The task
Copy the records that follow exactly as written, but not their pictures.

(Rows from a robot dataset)
━━━━━━
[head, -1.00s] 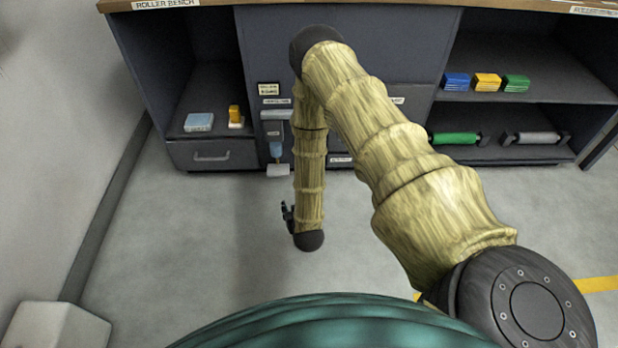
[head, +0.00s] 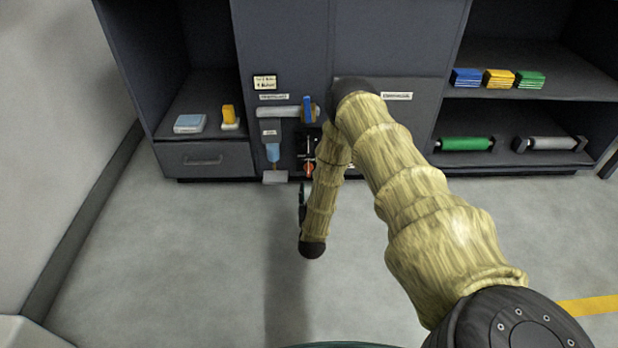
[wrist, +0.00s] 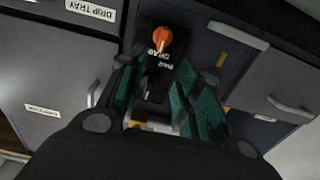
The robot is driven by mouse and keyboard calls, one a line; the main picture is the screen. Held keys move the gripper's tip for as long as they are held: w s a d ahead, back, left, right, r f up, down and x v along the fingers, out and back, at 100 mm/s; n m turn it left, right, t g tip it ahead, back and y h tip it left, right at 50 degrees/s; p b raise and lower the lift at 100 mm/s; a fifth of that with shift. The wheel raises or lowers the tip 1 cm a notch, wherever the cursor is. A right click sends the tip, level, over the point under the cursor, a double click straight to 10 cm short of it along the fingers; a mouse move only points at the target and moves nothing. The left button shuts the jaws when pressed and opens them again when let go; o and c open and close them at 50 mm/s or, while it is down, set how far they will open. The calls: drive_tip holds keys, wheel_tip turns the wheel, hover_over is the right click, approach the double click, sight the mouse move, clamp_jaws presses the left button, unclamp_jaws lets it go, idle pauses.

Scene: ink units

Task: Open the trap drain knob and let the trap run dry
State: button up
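The orange trap drain knob (wrist: 162,40) sits on a black plate with white lettering, ahead of my fingers in the wrist view. In the head view the small red-orange knob (head: 309,169) shows low on the cabinet front, just left of my forearm. My gripper (wrist: 157,78) has its two teal-lined fingers apart and nothing visible between them; the knob lies beyond the tips, not touched. In the head view my arm mostly hides the gripper. The trap, a tube with light blue contents (head: 273,152), hangs left of the knob, above a pale tray (head: 275,177).
A grey pipe (head: 280,112) with a blue lever (head: 308,109) runs above the knob. A drawer (head: 204,160) is at left and a drawer handle (wrist: 291,108) at right. The floor is clear.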

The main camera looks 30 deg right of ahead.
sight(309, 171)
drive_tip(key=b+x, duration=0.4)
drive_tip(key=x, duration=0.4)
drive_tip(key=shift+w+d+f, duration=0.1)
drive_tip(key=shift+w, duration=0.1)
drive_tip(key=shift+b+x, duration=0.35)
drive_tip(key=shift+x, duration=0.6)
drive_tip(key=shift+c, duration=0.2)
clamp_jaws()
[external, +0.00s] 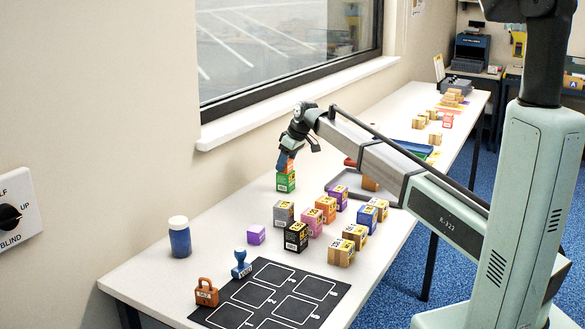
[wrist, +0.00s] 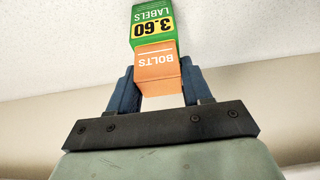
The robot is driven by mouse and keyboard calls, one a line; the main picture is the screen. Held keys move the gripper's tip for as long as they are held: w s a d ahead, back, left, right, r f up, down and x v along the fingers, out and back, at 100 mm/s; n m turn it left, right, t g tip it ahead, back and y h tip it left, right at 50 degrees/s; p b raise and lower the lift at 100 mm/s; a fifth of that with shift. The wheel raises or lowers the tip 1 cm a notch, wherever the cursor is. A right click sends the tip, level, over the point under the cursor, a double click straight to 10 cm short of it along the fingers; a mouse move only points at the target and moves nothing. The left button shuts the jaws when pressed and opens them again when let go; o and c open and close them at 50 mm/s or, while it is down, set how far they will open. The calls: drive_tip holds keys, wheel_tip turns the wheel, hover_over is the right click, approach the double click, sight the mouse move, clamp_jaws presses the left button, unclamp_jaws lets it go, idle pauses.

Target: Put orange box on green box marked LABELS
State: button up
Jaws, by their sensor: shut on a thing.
━━━━━━
Written solution
[head, -1.00s] 
[head, +0.00s] 
[wrist, +0.00s] 
The robot is driven by mouse and keyboard calls, one a line; the main picture is the screen. Held keys move the gripper's tip for as long as they are held: w s a d ahead, back, left, right, r f up, down and x v along the fingers, out and back, at 100 mm/s; n m turn it left, right, t g tip it ahead, back and y h tip it left, right at 50 degrees/s; p b raise and lower the lift at 100 mm/s; a fifth of that with shift. The wheel raises or lowers the tip 1 cm a notch, wherever the cursor is. A right click sends the tip, level, over the point under the cursor, a double click straight to 10 cm short of it along the fingers; a mouse move only points at the target and moves nothing. The left button shuts the jaws when pressed and opens them again when let go; o and c open and close them at 50 mm/s or, while it is down, set how far they will open. The calls: drive_tip holds keys, wheel_tip turns the wheel, hover_over is the right click, approach the double click, sight the mouse move, clamp_jaws presses the left button, unclamp_jaws lets it go, idle pauses.

Scene: ink units

Task: Open the trap drain knob and let the trap run dry
State: button up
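The orange trap drain knob (wrist: 162,40) sits on a black plate with white lettering, ahead of my fingers in the wrist view. In the head view the small red-orange knob (head: 309,169) shows low on the cabinet front, just left of my forearm. My gripper (wrist: 157,78) has its two teal-lined fingers apart and nothing visible between them; the knob lies beyond the tips, not touched. In the head view my arm mostly hides the gripper. The trap, a tube with light blue contents (head: 273,152), hangs left of the knob, above a pale tray (head: 275,177).
A grey pipe (head: 280,112) with a blue lever (head: 308,109) runs above the knob. A drawer (head: 204,160) is at left and a drawer handle (wrist: 291,108) at right. The floor is clear.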

The main camera looks 30 deg right of ahead.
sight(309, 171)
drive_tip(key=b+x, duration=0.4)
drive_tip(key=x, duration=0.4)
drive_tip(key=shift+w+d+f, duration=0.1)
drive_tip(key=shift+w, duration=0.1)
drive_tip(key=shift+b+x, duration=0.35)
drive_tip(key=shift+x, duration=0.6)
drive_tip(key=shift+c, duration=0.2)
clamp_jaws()
[external, +0.00s] 
[wrist, +0.00s] 
The robot is driven by mouse and keyboard calls, one a line; the main picture is the screen. Held keys move the gripper's tip for as long as they are held: w s a d ahead, back, left, right, r f up, down and x v along the fingers, out and back, at 100 mm/s; n m turn it left, right, t g tip it ahead, back and y h tip it left, right at 50 degrees/s; p b raise and lower the lift at 100 mm/s; a fifth of that with shift. The wheel raises or lowers the tip 1 cm a notch, wherever the cursor is. A right click sends the tip, level, over the point under the cursor, a double click straight to 10 cm short of it along the fingers; a mouse move only points at the target and moves nothing. The left button shuts the jaws when pressed and opens them again when let go; o and c open and close them at 50 mm/s or, while it is down, set how far they will open. The calls: drive_tip holds keys, wheel_tip turns the wheel, hover_over is the right click, approach the double click, sight the mouse move, clamp_jaws presses the left button, unclamp_jaws lets it go, idle pauses.

Target: Put orange box on green box marked LABELS
State: button up
Jaws, by their sensor: shut on a thing.

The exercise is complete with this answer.